Sunday, June 1st, 2008
Sen. John McCain (R-Ariz) signaled an aggressive effort to win the pro-Israel vote in November with a stingingly partisan speech to the American Israel Public Affairs Committee (AIPAC) policy conference on Monday.
Breaking with a tradition generally observed by AIPAC keynoters, McCain attacked Sen. Barack Obama by name for his positions on Iran and the Iraq war.
McCain warmed up a friendly crowd by indirectly criticizing Obama’s offer to meet with Iranian leaders.
“We hear talk of a meeting with the Iranian leadership offered up as if it was some sudden inspiration, a bold new idea that somehow nobody has ever thought of,” McCain said derisively. “Yet it is hard to see what such a summit with President Ahmadinejad would actually gain, except an earful of anti-Semitic rants, and a worldwide audience for a man who denies one Holocaust and talks before frenzied crowds about starting another.”
Instead of “unconditional” talks, McCain called for a regimen of expanded and tightened sanctions and divestment — led by the United States if the United Nations refuses to get tougher with Teheran.
In what sometimes sounded more like a stump speech than a policy address, McCain then attacked Obama directly, arguing that the Illinois senator opposed a McCain-cosponsored bill calling for the designation of Iran’s Revolutionary Guard as a terrorist organization.
The Obama campaign fired back quickly, saying that Obama was a longtime supporter of making the designation, and had offered his own bill on the subject – but that he opposed McCain’s measure because it included language demanding continuing high levels of U.S. troops in Iraq.
McCain also offered a robust defense of U.S. policy in Iraq, citing “hard-won progress” in the war and insisting Obama’s plan for a phased withdrawal of troops would “surely result in a catastrophe” for this country and Israel, and that it would “invite further intervention from Iraq’s neighbors, including an emboldened Iran.”
That earned him a strong ovation from the AIPAC crowd even though polls show a strong majority of American Jews have opposed the Iraq war from the outset.
In their quick reply, Obama campaign officials again signaled that they are not afraid to take the Iraq war issue to Jewish voters.

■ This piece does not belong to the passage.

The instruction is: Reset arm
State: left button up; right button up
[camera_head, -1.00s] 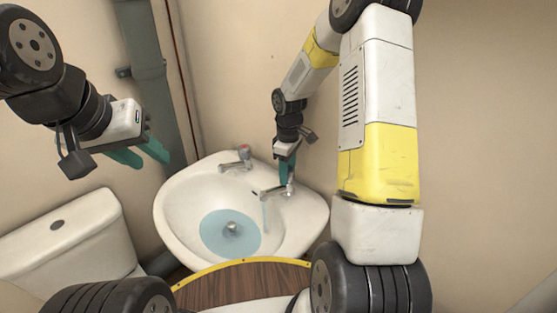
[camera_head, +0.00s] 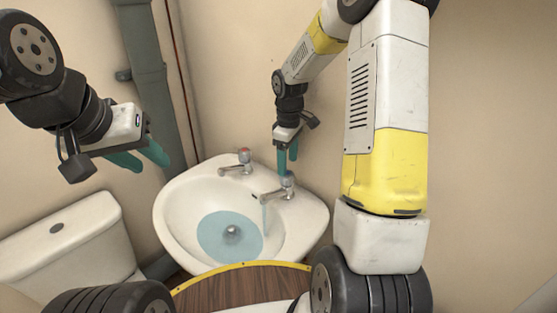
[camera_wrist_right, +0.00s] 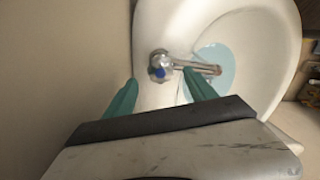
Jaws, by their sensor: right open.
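My right gripper (camera_head: 287,160) is open, pointing down just above the right tap (camera_head: 287,186) of the sink. In the right wrist view its two green fingers (camera_wrist_right: 159,78) are apart, with the tap's blue-marked handle (camera_wrist_right: 157,72) seen between them and nothing held.
The white sink (camera_head: 174,217) holds bluish water. The left tap (camera_head: 240,164) has a red mark. A white toilet cistern (camera_head: 60,240) stands at lower left. A grey pipe (camera_head: 150,80) runs up the wall. A brown, yellow-edged surface (camera_head: 240,285) lies in front.

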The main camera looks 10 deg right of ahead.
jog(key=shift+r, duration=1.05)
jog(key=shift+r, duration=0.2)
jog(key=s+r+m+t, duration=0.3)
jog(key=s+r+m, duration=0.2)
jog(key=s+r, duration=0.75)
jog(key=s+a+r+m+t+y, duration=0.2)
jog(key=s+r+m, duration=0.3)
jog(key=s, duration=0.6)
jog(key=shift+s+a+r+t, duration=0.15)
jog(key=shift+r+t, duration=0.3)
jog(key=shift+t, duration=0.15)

“John McCain stubbornly insists on continuing a dangerous and failed foreign policy that has clearly made the United States and Israel less secure,” an Obama spokesman said on Monday. “The war in Iraq that John McCain supported and promises to continue indefinitely has done more to dramatically strengthen and embolden Iran than anything in a generation.”
McCain also commiserated with the besieged residents of Sderot and the families of Israel’s kidnapped soldiers.

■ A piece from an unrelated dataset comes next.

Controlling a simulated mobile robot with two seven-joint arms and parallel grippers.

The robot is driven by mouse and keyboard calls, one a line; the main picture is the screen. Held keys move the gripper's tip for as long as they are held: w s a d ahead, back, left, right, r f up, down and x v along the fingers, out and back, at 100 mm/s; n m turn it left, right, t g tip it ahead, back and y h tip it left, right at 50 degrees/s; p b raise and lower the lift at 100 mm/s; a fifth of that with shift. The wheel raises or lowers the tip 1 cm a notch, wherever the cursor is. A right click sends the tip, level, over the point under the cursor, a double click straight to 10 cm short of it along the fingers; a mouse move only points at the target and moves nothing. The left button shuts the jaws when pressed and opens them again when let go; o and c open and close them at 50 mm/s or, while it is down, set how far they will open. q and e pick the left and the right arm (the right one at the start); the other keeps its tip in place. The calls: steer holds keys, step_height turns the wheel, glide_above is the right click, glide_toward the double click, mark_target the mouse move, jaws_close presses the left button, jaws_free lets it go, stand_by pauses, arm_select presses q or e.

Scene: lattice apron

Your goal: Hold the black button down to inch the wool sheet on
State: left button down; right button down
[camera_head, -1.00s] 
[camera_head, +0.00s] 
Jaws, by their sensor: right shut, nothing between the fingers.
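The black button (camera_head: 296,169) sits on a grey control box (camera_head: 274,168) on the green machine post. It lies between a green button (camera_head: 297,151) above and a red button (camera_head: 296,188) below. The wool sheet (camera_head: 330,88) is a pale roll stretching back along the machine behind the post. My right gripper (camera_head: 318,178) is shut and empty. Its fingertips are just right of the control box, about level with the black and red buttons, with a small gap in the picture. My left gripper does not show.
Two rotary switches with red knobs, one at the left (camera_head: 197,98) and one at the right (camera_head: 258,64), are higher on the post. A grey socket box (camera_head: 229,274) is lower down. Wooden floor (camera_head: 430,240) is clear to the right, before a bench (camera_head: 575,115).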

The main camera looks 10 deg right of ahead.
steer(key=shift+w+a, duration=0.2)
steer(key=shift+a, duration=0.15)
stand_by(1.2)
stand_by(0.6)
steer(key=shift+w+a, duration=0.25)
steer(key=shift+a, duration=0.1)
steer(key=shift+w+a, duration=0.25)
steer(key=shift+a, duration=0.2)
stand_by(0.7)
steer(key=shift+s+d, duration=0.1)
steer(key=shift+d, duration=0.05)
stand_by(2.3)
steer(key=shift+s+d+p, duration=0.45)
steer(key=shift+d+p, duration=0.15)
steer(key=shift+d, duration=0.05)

McCain’s speechwriters proved they knew their audience at AIPAC; the candidate attacked Hamas and Hezbollah, invoked the late Sen. Henry “Scoop” Jackson and praised former President Harry Truman for recognizing the new state of Israel – all touchstones for politicians eager to impress AIPACers.
He also praised Sen. Joe Lieberman, the former Democrat who is now a top McCain supporter, as a camera zoomed in on the Connecticut lawmaker – who was sitting next to another Jewish icon, former refusnik Natan Sharansky.

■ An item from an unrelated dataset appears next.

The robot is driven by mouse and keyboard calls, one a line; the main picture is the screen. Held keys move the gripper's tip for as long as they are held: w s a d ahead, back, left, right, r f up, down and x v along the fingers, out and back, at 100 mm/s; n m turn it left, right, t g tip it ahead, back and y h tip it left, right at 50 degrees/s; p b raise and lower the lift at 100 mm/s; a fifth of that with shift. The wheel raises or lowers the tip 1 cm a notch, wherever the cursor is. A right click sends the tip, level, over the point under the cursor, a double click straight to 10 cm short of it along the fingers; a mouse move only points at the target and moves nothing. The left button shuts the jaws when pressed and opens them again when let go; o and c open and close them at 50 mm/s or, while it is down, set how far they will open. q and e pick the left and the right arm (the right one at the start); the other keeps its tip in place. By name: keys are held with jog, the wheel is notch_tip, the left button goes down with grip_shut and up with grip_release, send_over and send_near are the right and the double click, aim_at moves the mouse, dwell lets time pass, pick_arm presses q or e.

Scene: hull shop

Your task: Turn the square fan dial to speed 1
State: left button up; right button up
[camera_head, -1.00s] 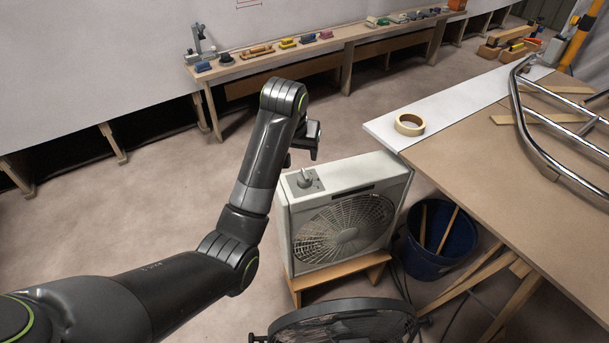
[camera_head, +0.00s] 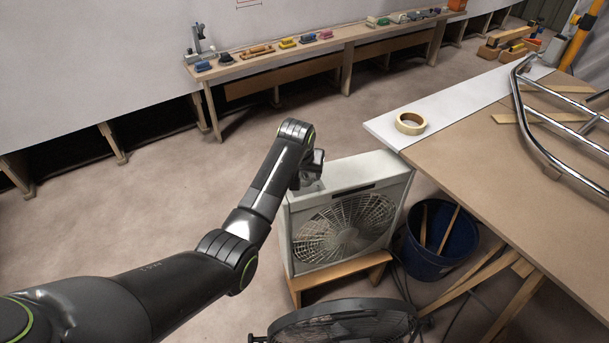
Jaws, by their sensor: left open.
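The square fan (camera_head: 375,171) is a pale box with a round wire grille, standing upright on a small wooden stand (camera_head: 345,275). Its dial sat on a grey plate at the left end of the top in the earlier view; my gripper now hides it. My left gripper (camera_head: 310,180) is open and points down at that end of the fan's top. I cannot tell whether its fingers touch the dial or stand around it. My right gripper is not in view.
A round black fan (camera_head: 345,322) stands in front of the square fan. A blue bucket (camera_head: 440,240) with sticks is to its right, beside a workbench (camera_head: 480,150) holding a tape roll (camera_head: 410,123) and chrome railing (camera_head: 535,125). The floor left of the fan is clear.

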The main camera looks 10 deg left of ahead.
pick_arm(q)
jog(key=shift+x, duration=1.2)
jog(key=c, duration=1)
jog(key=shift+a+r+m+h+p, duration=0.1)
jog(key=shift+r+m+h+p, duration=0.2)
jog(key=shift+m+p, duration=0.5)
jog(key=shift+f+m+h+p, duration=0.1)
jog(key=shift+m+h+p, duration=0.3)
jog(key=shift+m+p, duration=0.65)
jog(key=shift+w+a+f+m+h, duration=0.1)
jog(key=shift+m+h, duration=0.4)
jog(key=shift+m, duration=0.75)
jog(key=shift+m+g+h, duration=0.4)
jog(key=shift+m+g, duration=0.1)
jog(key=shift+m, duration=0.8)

McCain tiptoed around current Israel-Palestinian peace efforts.
“Prime Minister Olmert and Palestinian President Mahmoud Abbas are engaged in talks that all of us hope will yield progress toward peace,” he said. “Yet while we encourage this process, we must also ensure that Israel’s people can live in safety until there is a Palestinian leadership willing and able to deliver peace. A peace process that places faith in terrorists can never end in peace.”
But he offered no hint of how his policy on Israeli-Palestinian peace might differ from that of the man he hopes to succeed, President George W. Bush.
Several observers said it was a speech well tailored to the AIPAC audience, although it contained elements of political risk.
“What the speech signaled to me is that McCain is serious about going after the ‘Israel-focused’ Jewish vote,” said a longtime Jewish activist who attended the AIPAC session. “He struck themes that will be popular with that group, and I expect he will do better with them than recent Republican nominees. But the majority of the Jewish vote is not Israel focused, and I think he runs a real risk with those people by using the Iraq argument.”
There was also grumbling from Obama supporters – many wearing Hebrew language Obama pins – about the overt partisanship of McCain’s speech.